The Simpson Timber Company had kept hundreds of miles of access roads closed to the public during the 1950s, '60s, and '70s while they logged off huge stands of old-growth redwood forest. None of the land had been geologically mapped and Carver and Stephens didn't quite know what to expect. “We were able to go back in where geologists hadn't been for a very long time,” Carver told me.
Now, with the big trees gone, the ground was nearly naked and rock formations were easier to see. Still, Carver and Stephens had to hike for miles and miles along steep switchbacks, mapping and following a web of fractures from the mountains all the way west and downhill to the intertidal and beach zones along the coast. They noticed a distinctive angularity, what they called a “rhombohedral fracture” pattern, which to a non-geologist's untrained eye would look like nothing more than
“tiny little cracks in the sand” of cutbanks sliced through the wilderness by road builders for the logging crews.
This rhombohedral pattern, Carver explained, was how faults propagate through unconsolidated sand deposits. This was loosely packed sand left behind when this part of the coast was under water, a wedge of ocean sediment that had been shoved against the continent and now stood well above the high-tide line. “Instead of a nice, clean, one-plane fault in which two pieces of the earth's crust move past each other, it becomes hundreds or thousands of little tiny faults all closely spaced together,” he elaborated. “I thought this was really neat.”

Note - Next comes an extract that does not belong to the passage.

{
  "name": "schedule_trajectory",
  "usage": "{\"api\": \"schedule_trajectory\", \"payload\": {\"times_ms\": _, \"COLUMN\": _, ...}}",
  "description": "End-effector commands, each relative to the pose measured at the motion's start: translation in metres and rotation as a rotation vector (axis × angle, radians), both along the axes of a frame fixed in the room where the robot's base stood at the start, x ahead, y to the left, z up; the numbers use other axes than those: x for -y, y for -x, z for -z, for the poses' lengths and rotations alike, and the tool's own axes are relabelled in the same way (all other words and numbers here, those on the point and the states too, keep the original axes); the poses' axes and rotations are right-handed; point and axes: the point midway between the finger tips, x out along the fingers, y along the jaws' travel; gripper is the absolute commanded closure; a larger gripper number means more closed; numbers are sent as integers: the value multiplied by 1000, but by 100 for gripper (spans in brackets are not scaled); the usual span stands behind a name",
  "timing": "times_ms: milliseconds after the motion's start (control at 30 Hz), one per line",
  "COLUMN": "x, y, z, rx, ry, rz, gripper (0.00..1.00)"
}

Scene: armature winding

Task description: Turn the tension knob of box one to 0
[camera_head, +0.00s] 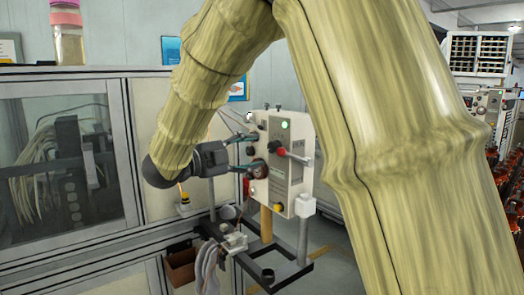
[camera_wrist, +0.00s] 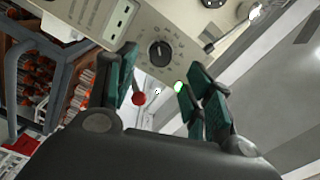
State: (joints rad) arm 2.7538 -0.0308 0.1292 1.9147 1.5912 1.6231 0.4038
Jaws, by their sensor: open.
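Box one seems to be the pale control box (camera_head: 290,165) in the middle of the head view; it also fills the top of the wrist view (camera_wrist: 185,25). In the wrist view a black dial knob (camera_wrist: 160,53) with a printed scale sits on its face beside a small display window (camera_wrist: 121,14); I cannot read the setting. My gripper (camera_head: 256,154) is open at the box front. In the wrist view its green-padded fingers (camera_wrist: 160,62) stand apart, with the knob beyond and between their tips. I cannot tell whether they touch it.
A red ball-ended lever (camera_wrist: 139,98) and a lit green lamp (camera_head: 285,124) are on the box. A black-framed stand (camera_head: 285,275) is below it. A glass-fronted cabinet (camera_head: 60,165) is at left. My arm covers much of the head view.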

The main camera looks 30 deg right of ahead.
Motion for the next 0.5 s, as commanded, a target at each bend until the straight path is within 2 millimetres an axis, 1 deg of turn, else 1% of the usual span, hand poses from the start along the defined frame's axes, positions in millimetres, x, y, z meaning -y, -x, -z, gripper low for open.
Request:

Each of the fractures Carver and Stephens found cut through geologically young terrain, suggesting the cracks were relatively recent. That meant whatever tectonic force had caused the fractures might still be an ongoing threat. Carver was pretty sure the rhombohedral fractures had been caused by plate convergence and compression. While none of the individual cracks had a huge amount of movement, taken as a whole the offset was significant.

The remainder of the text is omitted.